> _WHAT IS REQUIRED_:
Locate each line in the records containing "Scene". Copy it.

Items from a data source

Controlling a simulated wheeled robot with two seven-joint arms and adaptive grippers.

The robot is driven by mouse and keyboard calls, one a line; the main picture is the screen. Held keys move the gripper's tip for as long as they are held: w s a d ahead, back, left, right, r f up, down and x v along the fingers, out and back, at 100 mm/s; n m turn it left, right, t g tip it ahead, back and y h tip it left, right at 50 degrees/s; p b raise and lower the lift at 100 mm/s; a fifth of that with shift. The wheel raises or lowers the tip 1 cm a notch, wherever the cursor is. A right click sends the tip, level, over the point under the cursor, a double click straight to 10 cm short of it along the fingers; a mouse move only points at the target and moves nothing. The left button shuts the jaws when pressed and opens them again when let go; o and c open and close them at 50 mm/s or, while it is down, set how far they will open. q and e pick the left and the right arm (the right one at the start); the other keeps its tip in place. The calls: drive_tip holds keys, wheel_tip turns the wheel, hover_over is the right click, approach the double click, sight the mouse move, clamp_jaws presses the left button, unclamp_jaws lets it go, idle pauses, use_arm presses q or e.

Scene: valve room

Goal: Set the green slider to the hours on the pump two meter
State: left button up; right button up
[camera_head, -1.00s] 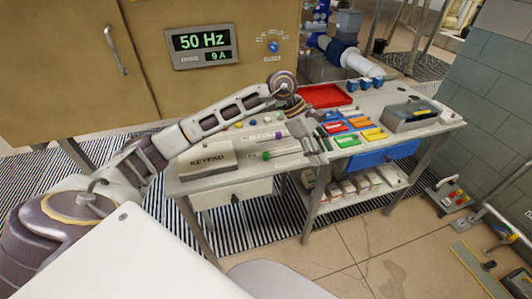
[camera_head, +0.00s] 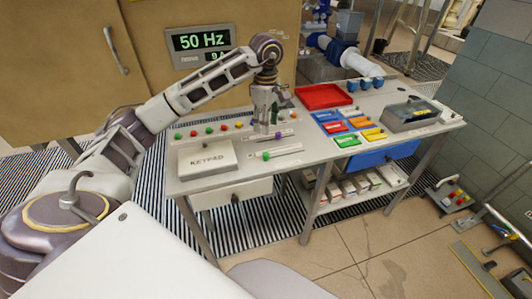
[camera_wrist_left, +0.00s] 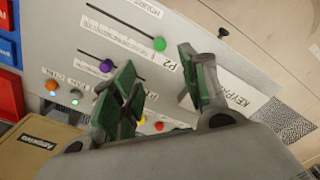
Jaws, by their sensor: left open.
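The green slider (camera_head: 266,156) is a small round knob at the left end of its slot on the bench top. In the left wrist view the green slider (camera_wrist_left: 159,44) sits at the slot's end beside a P2 label (camera_wrist_left: 171,65). My left gripper (camera_head: 266,128) is open and empty, pointing down just behind the green slider. In the left wrist view its green-padded fingers (camera_wrist_left: 158,72) are spread, with the knob between and beyond them. I cannot tell its height above the bench. No meter marked pump two is readable. My right gripper is not in view.
A purple slider (camera_head: 278,135) lies in a parallel slot close to the gripper. A keypad box (camera_head: 206,158) is at left, with coloured buttons (camera_head: 209,130) behind it. A cabinet display (camera_head: 202,41) reads 50 Hz.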

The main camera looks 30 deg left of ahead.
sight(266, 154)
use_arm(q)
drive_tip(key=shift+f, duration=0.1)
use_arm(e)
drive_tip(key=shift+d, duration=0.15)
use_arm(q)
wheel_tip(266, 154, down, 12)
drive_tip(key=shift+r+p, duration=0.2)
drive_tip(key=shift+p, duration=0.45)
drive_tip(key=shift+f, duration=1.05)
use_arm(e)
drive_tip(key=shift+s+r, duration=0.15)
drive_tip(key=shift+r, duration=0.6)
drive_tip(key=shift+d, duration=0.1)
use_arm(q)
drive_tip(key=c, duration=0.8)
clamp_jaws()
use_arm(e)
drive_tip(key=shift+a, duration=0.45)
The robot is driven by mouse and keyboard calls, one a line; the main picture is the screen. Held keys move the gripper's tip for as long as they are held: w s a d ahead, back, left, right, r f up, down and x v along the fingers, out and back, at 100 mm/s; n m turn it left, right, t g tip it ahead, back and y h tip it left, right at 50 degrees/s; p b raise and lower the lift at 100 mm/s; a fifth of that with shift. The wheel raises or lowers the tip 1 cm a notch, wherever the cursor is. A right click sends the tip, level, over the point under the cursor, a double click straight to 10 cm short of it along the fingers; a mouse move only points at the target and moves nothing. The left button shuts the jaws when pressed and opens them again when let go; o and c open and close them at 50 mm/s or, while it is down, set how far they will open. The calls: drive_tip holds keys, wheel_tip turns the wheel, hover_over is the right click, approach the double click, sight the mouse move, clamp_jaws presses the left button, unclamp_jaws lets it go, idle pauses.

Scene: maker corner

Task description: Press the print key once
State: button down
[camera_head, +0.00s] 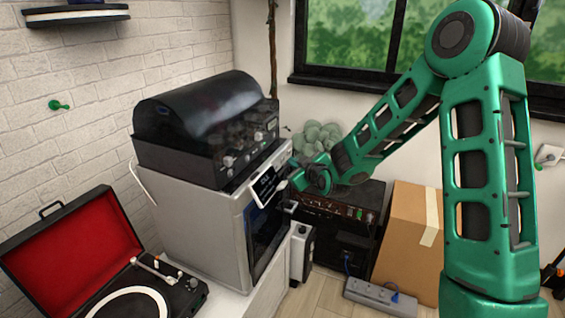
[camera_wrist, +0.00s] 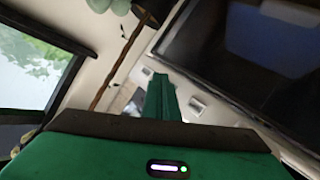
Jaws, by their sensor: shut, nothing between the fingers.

> _FULL ANSWER_:
Scene: valve room
Scene: maker corner

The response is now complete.